Ontology makes my head hurt. Just thought I’d throw that in there.

For me it is important to know that the ‘ground of all being’ is in fact infinite AND personal. And that Jesus Christ is the perfect expression of that ‘ground’.
The ‘pure Act’ thing makes a lot of sense to me now, after re-reading that article at First Things.

I think that ontologists mix up ‘exist’ as a concept - where sure, God does exist, we all understand what that means - with the ‘structure of being’ wherein God IS the ground, and cannot ‘exist’ as part of finite existence.

Sorry I missed your last post.

“Truth” with that capital ‘T’ is both a moral claim and an evidential claim, whether it is an ontological claim, which I think is your question, I gotta think about.

My point is that if you say that Love is defined by God rather than vice-versa, you make love arbitrary because God’s nature could be what we call “hate”.

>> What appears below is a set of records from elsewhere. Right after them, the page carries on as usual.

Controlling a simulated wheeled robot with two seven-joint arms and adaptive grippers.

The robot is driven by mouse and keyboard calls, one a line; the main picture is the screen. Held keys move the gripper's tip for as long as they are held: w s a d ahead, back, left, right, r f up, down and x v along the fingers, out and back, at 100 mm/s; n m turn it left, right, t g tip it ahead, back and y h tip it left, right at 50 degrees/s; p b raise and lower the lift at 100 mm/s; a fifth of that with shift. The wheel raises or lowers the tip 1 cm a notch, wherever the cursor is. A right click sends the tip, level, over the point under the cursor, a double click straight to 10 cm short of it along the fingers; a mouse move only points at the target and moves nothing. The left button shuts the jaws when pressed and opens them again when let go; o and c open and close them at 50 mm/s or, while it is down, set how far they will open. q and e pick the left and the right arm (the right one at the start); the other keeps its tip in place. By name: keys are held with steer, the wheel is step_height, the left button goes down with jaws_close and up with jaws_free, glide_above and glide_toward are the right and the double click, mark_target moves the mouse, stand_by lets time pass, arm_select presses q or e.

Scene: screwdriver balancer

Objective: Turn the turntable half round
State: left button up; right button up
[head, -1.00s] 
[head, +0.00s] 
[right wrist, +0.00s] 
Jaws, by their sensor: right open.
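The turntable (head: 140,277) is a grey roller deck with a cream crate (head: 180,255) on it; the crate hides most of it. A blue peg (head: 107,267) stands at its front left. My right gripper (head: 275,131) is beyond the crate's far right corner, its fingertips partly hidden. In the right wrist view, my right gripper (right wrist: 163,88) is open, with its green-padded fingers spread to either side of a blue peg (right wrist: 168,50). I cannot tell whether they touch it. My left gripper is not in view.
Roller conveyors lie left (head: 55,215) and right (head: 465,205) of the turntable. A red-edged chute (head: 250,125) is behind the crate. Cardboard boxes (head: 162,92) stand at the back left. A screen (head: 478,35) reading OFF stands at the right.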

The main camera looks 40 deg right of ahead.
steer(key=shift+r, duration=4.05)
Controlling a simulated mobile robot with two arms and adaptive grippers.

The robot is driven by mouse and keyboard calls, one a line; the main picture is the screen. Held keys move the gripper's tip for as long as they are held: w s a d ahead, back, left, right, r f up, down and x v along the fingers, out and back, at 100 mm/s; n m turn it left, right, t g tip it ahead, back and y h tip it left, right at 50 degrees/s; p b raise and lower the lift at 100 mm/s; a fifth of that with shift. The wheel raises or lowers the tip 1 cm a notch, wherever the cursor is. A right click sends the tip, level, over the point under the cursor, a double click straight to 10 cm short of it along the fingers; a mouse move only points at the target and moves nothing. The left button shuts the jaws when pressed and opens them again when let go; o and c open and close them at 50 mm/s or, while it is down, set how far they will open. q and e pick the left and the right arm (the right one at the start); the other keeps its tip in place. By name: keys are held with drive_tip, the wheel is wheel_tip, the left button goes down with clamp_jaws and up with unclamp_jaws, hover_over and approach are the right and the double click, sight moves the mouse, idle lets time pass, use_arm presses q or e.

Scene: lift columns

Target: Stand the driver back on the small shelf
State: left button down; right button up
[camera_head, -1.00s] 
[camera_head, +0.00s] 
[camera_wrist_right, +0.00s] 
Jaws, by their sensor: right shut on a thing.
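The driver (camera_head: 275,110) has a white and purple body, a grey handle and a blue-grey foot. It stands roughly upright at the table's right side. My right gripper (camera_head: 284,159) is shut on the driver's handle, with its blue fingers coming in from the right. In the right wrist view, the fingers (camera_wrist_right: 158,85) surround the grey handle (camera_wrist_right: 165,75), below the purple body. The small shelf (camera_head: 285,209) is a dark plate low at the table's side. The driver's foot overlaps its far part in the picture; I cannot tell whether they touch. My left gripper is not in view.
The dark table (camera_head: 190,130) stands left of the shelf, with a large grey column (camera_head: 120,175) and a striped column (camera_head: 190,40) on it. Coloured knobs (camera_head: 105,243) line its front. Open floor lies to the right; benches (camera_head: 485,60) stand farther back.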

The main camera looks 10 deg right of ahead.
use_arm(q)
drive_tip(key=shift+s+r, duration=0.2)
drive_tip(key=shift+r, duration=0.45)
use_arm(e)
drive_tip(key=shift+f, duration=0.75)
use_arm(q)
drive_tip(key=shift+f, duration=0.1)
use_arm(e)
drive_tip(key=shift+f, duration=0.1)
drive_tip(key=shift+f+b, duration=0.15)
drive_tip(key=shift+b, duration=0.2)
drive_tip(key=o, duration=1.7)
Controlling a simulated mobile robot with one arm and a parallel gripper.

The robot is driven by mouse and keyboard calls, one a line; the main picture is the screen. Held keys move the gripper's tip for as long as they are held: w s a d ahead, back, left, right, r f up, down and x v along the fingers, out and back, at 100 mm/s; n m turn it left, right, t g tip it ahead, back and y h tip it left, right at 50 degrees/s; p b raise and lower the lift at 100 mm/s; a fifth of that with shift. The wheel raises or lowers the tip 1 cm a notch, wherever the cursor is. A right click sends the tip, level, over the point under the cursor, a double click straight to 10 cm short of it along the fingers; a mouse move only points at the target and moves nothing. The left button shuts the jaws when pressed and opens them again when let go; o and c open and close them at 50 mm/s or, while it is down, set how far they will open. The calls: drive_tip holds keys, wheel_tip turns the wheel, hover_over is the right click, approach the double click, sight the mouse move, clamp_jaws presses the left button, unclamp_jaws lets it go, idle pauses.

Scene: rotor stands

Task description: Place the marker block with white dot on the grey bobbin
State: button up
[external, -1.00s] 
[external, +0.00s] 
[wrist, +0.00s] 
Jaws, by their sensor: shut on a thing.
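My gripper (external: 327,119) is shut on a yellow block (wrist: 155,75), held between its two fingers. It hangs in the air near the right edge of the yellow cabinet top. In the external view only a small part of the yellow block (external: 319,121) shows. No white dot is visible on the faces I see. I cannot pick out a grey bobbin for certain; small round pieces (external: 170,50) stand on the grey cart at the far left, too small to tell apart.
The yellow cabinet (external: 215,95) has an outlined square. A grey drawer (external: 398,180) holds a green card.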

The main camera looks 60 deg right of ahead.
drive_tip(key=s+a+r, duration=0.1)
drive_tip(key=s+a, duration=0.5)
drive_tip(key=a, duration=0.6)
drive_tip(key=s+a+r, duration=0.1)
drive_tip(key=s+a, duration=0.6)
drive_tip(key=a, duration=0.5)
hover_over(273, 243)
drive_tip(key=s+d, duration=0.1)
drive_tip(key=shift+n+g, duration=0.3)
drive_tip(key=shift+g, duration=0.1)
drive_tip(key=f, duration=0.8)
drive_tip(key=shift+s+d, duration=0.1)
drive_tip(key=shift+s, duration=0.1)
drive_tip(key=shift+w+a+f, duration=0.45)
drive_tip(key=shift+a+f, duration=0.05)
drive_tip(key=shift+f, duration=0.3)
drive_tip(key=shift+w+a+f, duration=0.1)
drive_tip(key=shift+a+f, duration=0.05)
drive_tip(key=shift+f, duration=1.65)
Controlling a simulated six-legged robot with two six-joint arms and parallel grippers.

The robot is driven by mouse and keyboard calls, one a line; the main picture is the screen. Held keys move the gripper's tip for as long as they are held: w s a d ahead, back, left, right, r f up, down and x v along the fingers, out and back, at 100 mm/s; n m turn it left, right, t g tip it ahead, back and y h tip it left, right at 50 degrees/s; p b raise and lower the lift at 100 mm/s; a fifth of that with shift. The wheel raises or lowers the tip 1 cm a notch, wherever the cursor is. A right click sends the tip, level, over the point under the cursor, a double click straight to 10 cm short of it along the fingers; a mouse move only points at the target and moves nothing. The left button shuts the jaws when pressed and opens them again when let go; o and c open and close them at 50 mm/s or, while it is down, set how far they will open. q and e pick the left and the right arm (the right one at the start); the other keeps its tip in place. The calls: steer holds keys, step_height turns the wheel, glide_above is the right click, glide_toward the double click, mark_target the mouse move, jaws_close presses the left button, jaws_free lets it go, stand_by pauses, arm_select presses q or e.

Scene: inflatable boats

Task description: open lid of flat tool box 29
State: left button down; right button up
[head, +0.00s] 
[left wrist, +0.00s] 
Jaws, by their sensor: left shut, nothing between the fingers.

en.wikipedia.org/wiki/Euthyphro_dilemma

No taste at all, that Klum woman. :laughing:

:smiley:

In which case, your duty is to set off in the dark and look for a better God.

I have been wondering something along those lines. The best I could come up with is that Gods essential nature transcends all thought, so anything we say is just a pointer. So I would say if you can name it, its not God. I know its a confusing concept. Which is why I prefer to treat deep theology as a mystery the mind looks in wonder at, rather than try to figure it out.